• Description of the task:
Copy every line of the data that includes the string "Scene".

═══ Information supplied

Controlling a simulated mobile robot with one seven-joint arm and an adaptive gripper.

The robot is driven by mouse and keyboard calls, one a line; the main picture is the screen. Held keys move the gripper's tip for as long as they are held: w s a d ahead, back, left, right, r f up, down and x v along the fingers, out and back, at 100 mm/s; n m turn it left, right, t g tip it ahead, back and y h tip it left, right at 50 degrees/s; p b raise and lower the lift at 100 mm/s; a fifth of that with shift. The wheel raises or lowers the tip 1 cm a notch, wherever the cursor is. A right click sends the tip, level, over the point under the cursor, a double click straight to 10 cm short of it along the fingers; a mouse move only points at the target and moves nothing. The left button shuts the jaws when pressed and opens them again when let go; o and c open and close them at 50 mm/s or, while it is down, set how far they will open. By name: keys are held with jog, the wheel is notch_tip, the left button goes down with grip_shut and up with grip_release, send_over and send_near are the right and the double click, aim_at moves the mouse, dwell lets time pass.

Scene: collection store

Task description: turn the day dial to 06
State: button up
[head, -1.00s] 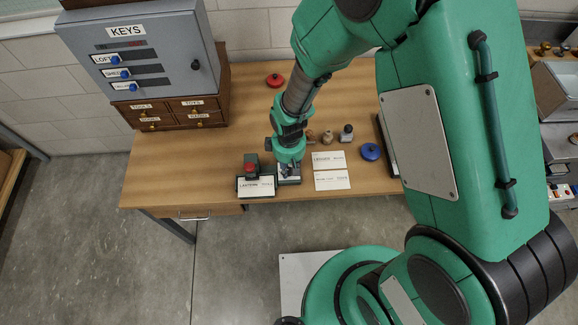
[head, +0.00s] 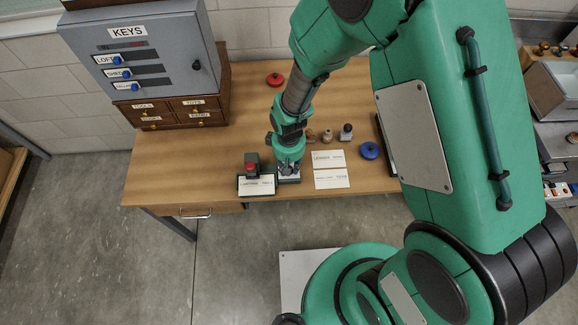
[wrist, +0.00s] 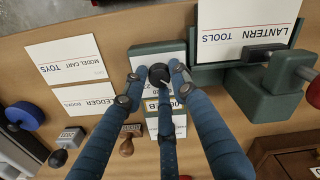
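My gripper also shows in the head view (head: 288,168).
A stand with a LANTERN card (head: 256,184) and a red-knobbed green device (head: 251,165) are close on the left. Cards (head: 329,160), stamps (head: 327,136) and a blue round object (head: 369,151) lie right. A key cabinet (head: 150,55) stands back left.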

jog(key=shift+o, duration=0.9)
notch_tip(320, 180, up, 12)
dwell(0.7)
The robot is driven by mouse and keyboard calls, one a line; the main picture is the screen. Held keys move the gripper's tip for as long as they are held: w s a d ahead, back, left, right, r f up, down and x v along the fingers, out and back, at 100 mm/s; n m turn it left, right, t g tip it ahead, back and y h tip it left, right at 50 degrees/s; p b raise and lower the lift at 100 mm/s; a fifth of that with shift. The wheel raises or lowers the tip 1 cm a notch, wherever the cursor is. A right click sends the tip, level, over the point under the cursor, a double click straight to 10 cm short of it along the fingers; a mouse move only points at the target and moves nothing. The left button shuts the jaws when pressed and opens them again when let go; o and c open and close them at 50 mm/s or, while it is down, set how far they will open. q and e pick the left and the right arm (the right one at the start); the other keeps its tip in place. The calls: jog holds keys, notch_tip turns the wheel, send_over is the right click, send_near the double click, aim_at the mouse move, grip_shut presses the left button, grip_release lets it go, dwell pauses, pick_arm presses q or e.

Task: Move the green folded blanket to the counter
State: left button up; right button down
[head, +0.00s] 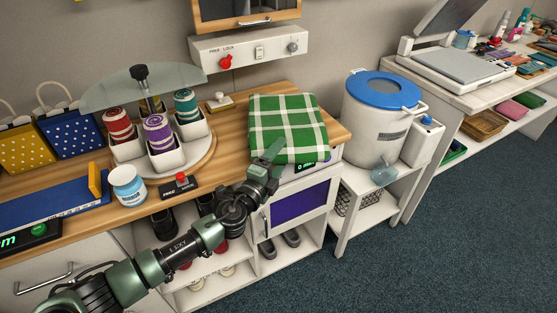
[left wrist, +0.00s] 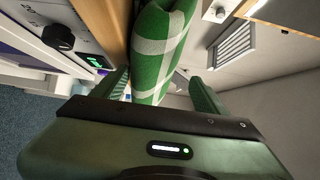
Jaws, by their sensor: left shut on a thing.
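The green folded blanket (head: 287,126), with white checks, lies on the right end of the wooden counter (head: 225,150) in the head view. Its front edge is at the counter's front edge. My left gripper (head: 268,160) is at the blanket's front left corner. In the left wrist view the blanket (left wrist: 160,45) sits between the two fingers of the left gripper (left wrist: 160,90), which is shut on it. My right gripper is not in view.
A round tray with cups of coloured rolls (head: 157,130) stands left of the blanket. A white jar (head: 128,187) and a small red-button box (head: 180,184) are near the counter's front. A white bin with a blue lid (head: 382,115) stands to the right.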

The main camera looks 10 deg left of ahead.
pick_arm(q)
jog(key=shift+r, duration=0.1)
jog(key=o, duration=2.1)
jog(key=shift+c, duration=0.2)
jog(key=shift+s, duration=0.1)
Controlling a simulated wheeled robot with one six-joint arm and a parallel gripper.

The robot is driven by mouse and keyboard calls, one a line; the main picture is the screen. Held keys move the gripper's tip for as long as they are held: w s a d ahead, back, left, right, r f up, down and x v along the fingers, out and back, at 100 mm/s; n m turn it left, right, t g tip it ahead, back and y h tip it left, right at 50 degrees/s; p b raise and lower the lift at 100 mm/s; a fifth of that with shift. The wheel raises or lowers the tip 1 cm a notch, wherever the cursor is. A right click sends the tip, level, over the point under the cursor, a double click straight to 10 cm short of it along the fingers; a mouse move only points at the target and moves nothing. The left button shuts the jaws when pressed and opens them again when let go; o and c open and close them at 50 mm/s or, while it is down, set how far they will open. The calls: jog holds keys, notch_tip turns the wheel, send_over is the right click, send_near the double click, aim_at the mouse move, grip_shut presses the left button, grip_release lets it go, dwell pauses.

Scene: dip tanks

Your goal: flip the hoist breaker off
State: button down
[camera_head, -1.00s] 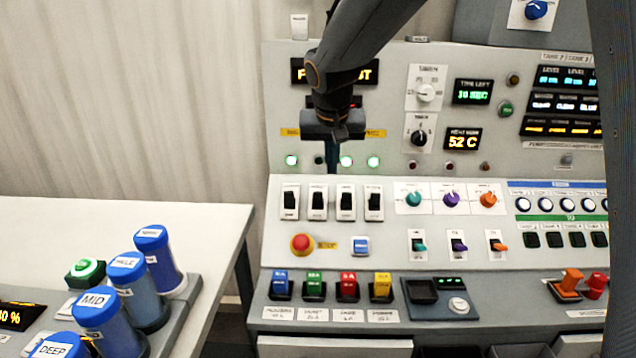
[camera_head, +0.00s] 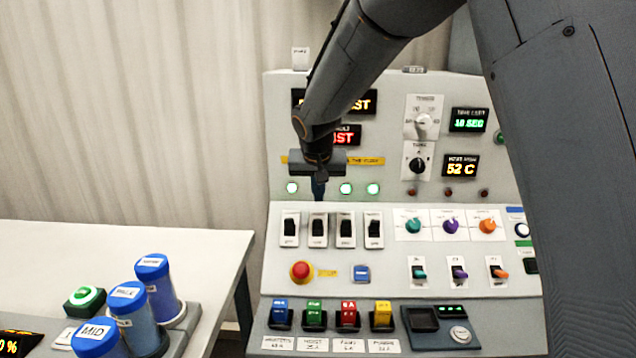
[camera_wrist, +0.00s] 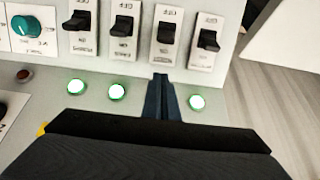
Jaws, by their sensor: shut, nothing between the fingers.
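The hoist breaker (camera_head: 318,231) is the second from the left in a row of black rocker switches on white plates. In the wrist view, which sees the panel upside down, it is the third from the left (camera_wrist: 167,40). My gripper (camera_head: 319,198) is shut and empty, its tips just above this breaker's plate and in line with it. In the wrist view the closed fingers (camera_wrist: 160,82) point at the plate's near end; I cannot tell whether they touch. The fingers cover the hoist lamp's place. The exact lever position is hard to make out.
Neighbouring breakers stand close on both sides, the left one (camera_head: 290,231) and the right one (camera_head: 345,231), with green lamps lit. A red emergency button (camera_head: 302,272) and a blue button (camera_head: 361,273) sit below. Coloured knobs (camera_head: 414,225) are to the right. Blue-capped canisters (camera_head: 152,285) stand lower left.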

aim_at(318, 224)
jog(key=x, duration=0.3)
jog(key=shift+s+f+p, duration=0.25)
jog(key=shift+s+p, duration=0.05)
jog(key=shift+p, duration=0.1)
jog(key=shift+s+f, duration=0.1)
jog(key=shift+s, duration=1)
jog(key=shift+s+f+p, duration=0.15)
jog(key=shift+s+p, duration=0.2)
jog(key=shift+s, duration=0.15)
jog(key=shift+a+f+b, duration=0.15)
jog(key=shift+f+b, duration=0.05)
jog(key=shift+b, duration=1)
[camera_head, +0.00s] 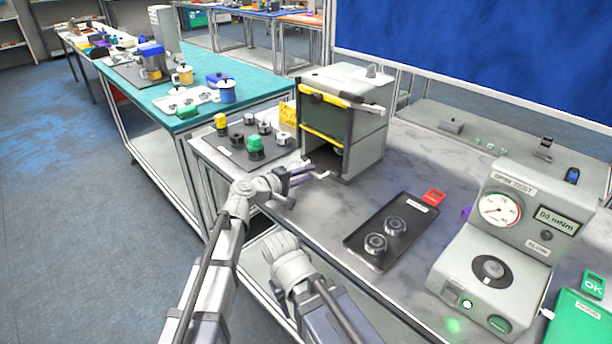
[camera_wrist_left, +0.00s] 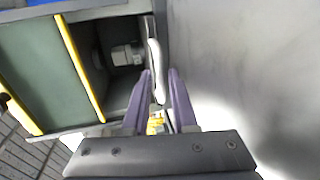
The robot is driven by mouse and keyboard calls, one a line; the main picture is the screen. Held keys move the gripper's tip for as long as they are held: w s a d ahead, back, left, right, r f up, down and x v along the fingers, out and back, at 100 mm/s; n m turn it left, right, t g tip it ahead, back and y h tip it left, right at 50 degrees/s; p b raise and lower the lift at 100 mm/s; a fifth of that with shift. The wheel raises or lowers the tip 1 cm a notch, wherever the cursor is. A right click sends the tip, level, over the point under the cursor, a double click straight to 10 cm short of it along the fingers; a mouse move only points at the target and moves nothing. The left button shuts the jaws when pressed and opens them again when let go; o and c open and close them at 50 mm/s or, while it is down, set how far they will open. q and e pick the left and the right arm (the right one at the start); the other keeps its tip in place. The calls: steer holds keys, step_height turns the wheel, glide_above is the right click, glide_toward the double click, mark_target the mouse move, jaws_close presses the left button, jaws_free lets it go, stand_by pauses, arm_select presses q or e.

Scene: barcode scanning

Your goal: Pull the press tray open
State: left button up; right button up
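The press (camera_head: 345,125) is a grey box with a yellow-edged guard, standing at the back of the grey bench. My left gripper (camera_head: 318,172) is low in front of the press opening. In the left wrist view, its two purple fingers (camera_wrist_left: 161,90) are apart, with the end of a pale bar-shaped handle (camera_wrist_left: 155,68) showing between their tips. I cannot tell if they touch it. The tray behind the handle is mostly hidden. The wrist view also shows the guard's green panel (camera_wrist_left: 40,70) and the dark press opening. My right gripper is out of view.
A dark mat with several knobs and parts (camera_head: 240,150) lies left of the press. A black tray with two round parts (camera_head: 350,238) and a grey torque tester (camera_head: 505,240) stand to the right. The bench directly right of the press is clear.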

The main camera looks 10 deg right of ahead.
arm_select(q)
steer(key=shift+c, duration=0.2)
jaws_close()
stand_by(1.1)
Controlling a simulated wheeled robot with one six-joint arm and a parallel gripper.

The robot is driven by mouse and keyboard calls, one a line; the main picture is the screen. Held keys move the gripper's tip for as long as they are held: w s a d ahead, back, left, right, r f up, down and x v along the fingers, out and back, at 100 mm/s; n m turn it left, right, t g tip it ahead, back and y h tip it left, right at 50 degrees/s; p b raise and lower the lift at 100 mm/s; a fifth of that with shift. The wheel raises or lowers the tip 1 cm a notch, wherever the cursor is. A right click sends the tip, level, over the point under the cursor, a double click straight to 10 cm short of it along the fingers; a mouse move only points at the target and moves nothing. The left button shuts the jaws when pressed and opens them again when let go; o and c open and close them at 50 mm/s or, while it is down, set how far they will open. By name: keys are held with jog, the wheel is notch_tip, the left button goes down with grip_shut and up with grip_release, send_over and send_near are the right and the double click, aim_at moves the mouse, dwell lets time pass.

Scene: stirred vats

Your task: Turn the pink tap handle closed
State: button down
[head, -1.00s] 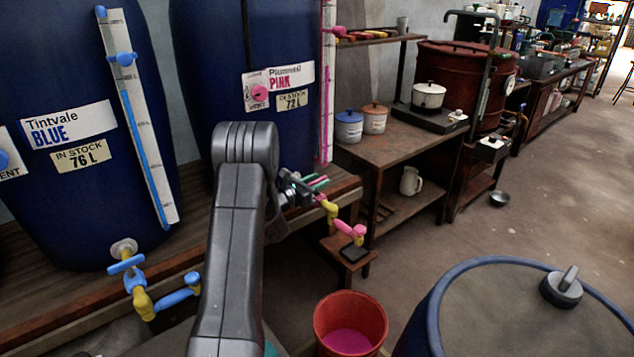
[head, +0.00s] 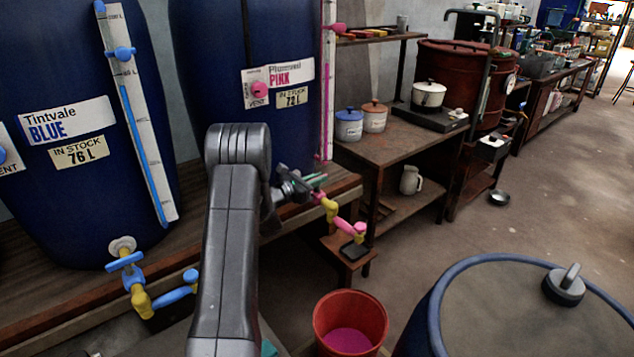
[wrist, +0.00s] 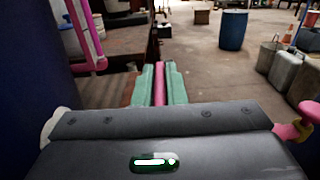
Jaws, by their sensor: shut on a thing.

══════

• The result:
Scene: collection store
Scene: dip tanks
Scene: barcode scanning
Scene: stirred vats

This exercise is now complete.